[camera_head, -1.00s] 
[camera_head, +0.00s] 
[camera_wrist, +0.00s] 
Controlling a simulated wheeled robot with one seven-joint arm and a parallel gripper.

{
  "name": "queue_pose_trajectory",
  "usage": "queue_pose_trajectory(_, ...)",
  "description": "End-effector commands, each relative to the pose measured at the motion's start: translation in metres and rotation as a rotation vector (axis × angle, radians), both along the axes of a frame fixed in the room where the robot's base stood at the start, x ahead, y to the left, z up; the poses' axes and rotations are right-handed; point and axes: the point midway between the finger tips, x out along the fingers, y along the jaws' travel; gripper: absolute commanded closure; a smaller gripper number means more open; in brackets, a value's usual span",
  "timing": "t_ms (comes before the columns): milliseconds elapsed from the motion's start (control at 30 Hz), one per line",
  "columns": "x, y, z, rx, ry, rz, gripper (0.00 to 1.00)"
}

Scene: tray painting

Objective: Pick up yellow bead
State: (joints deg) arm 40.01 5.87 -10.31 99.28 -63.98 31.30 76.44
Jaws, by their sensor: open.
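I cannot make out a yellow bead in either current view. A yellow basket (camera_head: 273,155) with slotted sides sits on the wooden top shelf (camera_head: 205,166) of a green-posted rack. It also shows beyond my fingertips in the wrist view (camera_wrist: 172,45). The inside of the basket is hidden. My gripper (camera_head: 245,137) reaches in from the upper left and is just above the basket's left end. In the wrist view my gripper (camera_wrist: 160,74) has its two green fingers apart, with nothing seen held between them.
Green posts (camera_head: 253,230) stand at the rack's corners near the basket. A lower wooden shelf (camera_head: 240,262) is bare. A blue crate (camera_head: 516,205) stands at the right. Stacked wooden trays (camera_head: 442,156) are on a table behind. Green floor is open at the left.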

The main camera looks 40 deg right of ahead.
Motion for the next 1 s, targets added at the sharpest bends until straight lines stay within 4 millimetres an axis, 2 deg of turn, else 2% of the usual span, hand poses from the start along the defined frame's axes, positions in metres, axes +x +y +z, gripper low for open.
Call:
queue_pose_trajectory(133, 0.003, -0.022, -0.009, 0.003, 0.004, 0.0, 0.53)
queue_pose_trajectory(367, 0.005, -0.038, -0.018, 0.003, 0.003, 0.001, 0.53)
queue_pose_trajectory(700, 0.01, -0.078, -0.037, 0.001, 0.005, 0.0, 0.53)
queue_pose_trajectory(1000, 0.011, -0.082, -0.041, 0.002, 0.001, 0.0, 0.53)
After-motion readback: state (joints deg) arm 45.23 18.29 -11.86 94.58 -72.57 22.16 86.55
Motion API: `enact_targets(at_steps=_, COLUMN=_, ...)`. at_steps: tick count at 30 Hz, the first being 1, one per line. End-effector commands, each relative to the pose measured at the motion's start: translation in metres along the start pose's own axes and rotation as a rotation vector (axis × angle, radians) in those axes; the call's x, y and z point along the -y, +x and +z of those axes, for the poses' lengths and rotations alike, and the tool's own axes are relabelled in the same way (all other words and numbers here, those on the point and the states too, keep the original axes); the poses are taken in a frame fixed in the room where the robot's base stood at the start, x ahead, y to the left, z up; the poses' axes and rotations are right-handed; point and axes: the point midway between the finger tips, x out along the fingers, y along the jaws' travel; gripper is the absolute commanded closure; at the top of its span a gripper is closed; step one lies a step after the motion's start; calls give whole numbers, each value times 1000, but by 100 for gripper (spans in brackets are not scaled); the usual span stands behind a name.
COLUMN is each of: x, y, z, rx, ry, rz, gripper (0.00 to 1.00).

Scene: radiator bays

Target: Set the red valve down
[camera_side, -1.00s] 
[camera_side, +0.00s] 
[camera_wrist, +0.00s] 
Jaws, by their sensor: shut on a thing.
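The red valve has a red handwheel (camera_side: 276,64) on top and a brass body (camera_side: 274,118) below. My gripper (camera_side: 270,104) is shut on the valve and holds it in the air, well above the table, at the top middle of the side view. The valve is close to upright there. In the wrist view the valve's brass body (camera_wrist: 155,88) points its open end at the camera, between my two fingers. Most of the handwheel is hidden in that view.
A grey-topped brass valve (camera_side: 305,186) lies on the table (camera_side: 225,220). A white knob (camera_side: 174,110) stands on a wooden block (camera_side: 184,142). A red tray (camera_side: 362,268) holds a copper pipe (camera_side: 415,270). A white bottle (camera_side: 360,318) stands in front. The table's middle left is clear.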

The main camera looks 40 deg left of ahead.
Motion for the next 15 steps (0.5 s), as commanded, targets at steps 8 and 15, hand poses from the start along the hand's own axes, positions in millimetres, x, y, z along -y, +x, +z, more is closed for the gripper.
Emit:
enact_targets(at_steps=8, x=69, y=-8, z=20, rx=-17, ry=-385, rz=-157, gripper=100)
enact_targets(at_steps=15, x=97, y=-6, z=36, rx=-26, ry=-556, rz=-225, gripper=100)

□ □ □ □

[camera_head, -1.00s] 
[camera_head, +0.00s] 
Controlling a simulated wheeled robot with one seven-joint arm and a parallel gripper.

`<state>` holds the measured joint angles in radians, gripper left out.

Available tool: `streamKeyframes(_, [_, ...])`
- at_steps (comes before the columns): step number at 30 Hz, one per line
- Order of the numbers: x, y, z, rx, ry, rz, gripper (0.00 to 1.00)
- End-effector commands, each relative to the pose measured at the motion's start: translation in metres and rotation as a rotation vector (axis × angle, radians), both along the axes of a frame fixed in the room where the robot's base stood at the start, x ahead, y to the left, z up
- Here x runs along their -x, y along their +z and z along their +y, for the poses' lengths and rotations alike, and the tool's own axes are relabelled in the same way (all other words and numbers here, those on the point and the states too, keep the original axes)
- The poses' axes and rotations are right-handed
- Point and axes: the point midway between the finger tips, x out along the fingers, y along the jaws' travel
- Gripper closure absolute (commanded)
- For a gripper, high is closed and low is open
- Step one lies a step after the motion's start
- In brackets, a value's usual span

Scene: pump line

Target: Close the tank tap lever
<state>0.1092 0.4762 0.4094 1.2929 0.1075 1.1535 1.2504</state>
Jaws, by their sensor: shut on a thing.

□ □ □ □

◆ **What is required**
Extract the lines from the line with "behind a name." to the line with "Scene: radiator bays", inclusive, reproducing them exactly and leaving out every other line.

◆ **The solution**
Motion API: `enact_targets(at_steps=_, COLUMN=_, ...)`. at_steps: tick count at 30 Hz, the first being 1, one per line. End-effector commands, each relative to the pose measured at the motion's start: translation in metres along the start pose's own axes and rotation as a rotation vector (axis × angle, radians) in those axes; the call's x, y and z point along the -y, +x and +z of those axes, for the poses' lengths and rotations alike, and the tool's own axes are relabelled in the same way (all other words and numbers here, those on the point and the states too, keep the original axes); the poses are taken in a frame fixed in the room where the robot's base stood at the start, x ahead, y to the left, z up; the poses' axes and rotations are right-handed; point and axes: the point midway between the finger tips, x out along the fingers, y along the jaws' travel; gripper is the absolute commanded closure; at the top of its span a gripper is closed; step one lies a step after the motion's start; calls give whole numbers, each value times 1000, but by 100 for gripper (spans in brackets are not scaled); the usual span stands behind a name.
COLUMN is each of: x, y, z, rx, ry, rz, gripper (0.00 to 1.00).

Scene: radiator bays

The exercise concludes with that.